*Exercise directions*
What is wanted is an exact restatement of the lines from the one with "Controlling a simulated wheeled" through the one with "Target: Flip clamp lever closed", both included, and of no other lines.

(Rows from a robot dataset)

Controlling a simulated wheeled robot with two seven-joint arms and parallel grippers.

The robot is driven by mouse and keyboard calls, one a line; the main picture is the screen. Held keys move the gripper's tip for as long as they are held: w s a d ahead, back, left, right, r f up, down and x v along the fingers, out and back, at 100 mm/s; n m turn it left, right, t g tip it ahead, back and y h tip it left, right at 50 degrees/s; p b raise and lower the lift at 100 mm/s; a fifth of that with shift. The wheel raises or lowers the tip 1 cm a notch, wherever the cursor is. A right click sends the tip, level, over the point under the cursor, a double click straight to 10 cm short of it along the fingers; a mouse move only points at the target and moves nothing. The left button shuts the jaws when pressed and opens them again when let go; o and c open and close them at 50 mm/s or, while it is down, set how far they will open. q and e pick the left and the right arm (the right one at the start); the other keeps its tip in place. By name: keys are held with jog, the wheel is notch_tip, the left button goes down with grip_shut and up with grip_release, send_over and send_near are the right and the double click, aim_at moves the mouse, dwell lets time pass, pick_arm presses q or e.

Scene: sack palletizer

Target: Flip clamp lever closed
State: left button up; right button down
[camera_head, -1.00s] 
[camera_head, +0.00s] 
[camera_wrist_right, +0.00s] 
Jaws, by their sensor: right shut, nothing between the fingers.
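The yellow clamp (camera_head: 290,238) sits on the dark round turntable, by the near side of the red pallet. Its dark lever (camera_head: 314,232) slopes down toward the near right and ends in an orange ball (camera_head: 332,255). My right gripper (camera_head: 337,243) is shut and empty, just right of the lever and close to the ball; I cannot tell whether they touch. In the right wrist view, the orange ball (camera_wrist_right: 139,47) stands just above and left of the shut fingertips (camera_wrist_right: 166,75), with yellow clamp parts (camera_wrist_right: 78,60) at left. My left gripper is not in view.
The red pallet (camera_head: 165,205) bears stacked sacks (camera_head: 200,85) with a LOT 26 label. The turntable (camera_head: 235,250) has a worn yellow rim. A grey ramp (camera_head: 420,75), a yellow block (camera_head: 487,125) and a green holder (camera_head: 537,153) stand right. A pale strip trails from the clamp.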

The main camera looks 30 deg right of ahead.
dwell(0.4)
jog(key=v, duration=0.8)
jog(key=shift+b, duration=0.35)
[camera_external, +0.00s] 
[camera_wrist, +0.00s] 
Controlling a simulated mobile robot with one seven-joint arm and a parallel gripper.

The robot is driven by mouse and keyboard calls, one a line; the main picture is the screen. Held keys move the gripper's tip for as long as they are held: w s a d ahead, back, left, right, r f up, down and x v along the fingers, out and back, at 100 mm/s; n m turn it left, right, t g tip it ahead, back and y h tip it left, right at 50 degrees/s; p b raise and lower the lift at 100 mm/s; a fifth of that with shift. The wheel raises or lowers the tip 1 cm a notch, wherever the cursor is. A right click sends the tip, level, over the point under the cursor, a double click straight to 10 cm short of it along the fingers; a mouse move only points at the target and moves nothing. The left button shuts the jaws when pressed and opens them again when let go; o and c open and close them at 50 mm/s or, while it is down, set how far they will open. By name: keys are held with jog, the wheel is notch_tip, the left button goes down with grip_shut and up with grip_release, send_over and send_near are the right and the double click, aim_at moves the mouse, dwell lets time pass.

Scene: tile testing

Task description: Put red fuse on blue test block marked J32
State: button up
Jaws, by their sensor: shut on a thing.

--

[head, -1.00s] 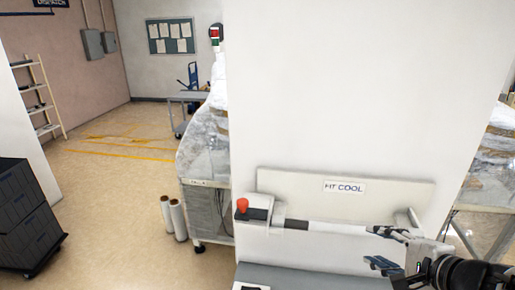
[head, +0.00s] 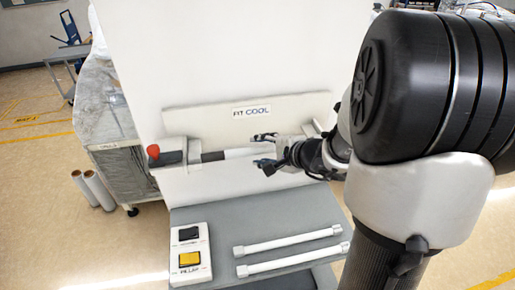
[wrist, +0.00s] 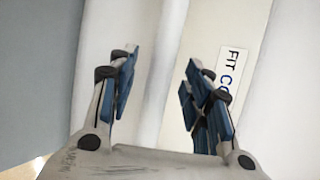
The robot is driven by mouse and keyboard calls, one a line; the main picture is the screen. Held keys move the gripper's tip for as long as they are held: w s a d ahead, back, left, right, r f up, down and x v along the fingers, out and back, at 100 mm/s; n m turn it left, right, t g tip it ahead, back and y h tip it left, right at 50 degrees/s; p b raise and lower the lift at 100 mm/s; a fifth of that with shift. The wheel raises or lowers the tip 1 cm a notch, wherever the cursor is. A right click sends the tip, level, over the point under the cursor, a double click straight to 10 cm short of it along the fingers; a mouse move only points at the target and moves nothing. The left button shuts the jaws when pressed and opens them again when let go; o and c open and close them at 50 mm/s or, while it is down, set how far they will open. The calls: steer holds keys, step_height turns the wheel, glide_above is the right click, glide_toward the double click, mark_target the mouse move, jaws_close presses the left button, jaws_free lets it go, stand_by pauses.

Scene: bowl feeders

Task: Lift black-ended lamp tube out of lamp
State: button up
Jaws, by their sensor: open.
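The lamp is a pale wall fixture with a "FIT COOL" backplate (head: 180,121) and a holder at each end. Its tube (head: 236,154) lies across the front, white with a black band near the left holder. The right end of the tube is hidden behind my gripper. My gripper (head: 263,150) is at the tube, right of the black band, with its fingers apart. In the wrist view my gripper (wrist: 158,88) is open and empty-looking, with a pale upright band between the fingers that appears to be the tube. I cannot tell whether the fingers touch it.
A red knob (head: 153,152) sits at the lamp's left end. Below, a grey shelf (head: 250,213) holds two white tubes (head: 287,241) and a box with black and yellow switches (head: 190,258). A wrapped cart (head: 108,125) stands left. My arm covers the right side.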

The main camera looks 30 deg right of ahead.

*Answer in full*
Controlling a simulated wheeled robot with two seven-joint arms and parallel grippers.

The robot is driven by mouse and keyboard calls, one a line; the main picture is the screen. Held keys move the gripper's tip for as long as they are held: w s a d ahead, back, left, right, r f up, down and x v along the fingers, out and back, at 100 mm/s; n m turn it left, right, t g tip it ahead, back and y h tip it left, right at 50 degrees/s; p b raise and lower the lift at 100 mm/s; a fifth of that with shift. The wheel raises or lowers the tip 1 cm a notch, wherever the cursor is. A right click sends the tip, level, over the point under the cursor, a double click straight to 10 cm short of it along the fingers; a mouse move only points at the target and moves nothing. The left button shuts the jaws when pressed and opens them again when let go; o and c open and close them at 50 mm/s or, while it is down, set how far they will open. q and e pick the left and the right arm (the right one at the start); the other keeps its tip in place. By name: keys are held with jog, the wheel is notch_tip, the left button goes down with grip_shut and up with grip_release, send_over and send_near are the right and the double click, aim_at moves the mouse, dwell lets time pass, pick_arm presses q or e.

Scene: sack palletizer

Target: Flip clamp lever closed

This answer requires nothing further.